The community leaders I work for are optimists even as they confront challenges the like of which many white and non-poor citizens will never experience: Poverty, segregation, blight, racism, substandard housing, low performing schools, disinvestment, crime and physical insecurity, denial of basic governmental infrastructure and exposure to inconceivable environmental hazards. Each of these ills are created in the petri dish of racial segregation and concentrated poverty. Despite enduring these conditions, these grassroots leaders believe in and act to make our nation better through civic engagement, organizing and interracial and intergenerational coalition building.
Let me cite a few examples of what they are doing…

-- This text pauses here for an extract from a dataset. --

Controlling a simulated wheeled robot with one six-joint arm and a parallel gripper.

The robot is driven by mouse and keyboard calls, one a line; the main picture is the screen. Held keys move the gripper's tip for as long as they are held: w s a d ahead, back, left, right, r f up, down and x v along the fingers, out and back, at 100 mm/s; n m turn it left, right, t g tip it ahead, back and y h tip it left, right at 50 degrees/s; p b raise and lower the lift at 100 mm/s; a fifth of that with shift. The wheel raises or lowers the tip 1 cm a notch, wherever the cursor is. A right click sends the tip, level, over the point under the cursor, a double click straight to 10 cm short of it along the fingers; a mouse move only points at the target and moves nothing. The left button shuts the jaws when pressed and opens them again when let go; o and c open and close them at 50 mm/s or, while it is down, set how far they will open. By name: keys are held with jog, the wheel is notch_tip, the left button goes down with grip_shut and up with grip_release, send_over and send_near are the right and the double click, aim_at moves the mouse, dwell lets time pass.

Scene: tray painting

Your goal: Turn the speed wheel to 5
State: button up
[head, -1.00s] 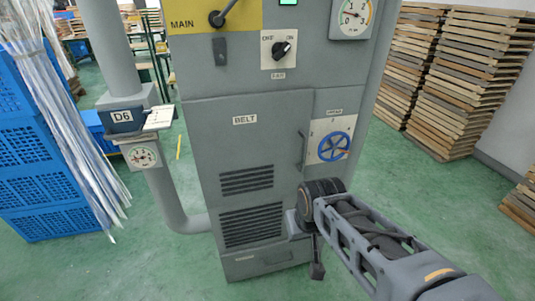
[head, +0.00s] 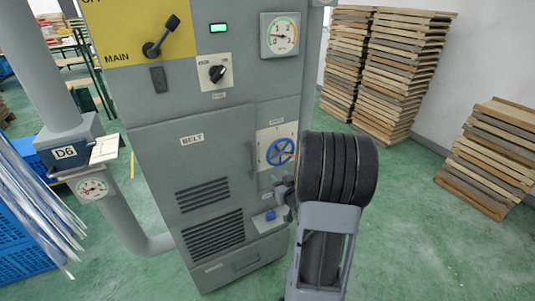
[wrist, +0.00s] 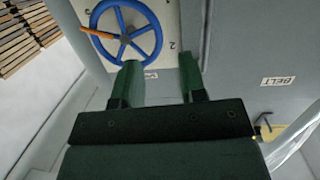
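The speed wheel (head: 280,152) is a blue spoked handwheel on a pale plate on the grey cabinet's front. An orange piece sits on its right side in the head view. In the wrist view the wheel (wrist: 125,30) is at the top left, with the orange piece (wrist: 97,34) on its left. A digit 2 shows on the plate; other marks are unclear. My gripper (wrist: 161,78) is open and empty, its two dark green fingers apart. The fingers appear beside the wheel's rim; I cannot tell if they touch. In the head view my wrist largely hides the gripper.
The grey cabinet (head: 190,163) bears a main lever (head: 160,38), a dark knob (head: 217,73) and a gauge (head: 280,36). A vertical door handle (head: 251,160) is left of the wheel. Stacked boards (head: 390,75) stand behind at right. Green floor is clear right of the cabinet.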

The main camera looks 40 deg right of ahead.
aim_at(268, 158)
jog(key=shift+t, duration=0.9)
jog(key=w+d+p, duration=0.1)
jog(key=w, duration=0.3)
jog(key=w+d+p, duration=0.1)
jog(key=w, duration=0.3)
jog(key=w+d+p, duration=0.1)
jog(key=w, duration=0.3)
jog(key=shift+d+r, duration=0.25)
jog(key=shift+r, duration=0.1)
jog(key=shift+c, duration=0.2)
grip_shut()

- Blackland neighborhood in Austin
- Guadalupe neighborhood in Austin
- Hillcrest neighborhood in Corpus Christi
- South Tower colonia in the Rio Grande Valley
At the end of a polarizing and disheartening presidential election campaign, if you find yourself depressed and cynical, do what we do and take some inspiration from these Texas neighbors.
They are using the power and dedication of their activism not to polarize and insult others but to advance equality…
…not to selfishly enrich themselves personally but to fight for better homes for struggling neighbors, for the poor and the elderly…
…not to build walls to keep others out, but to tear down the walls of segregation to make our neighborhoods racially and economically integrated, inclusive communities.
They choose not to plunge our nation into chaos but to build a united, integrated community, and in doing so they make America great.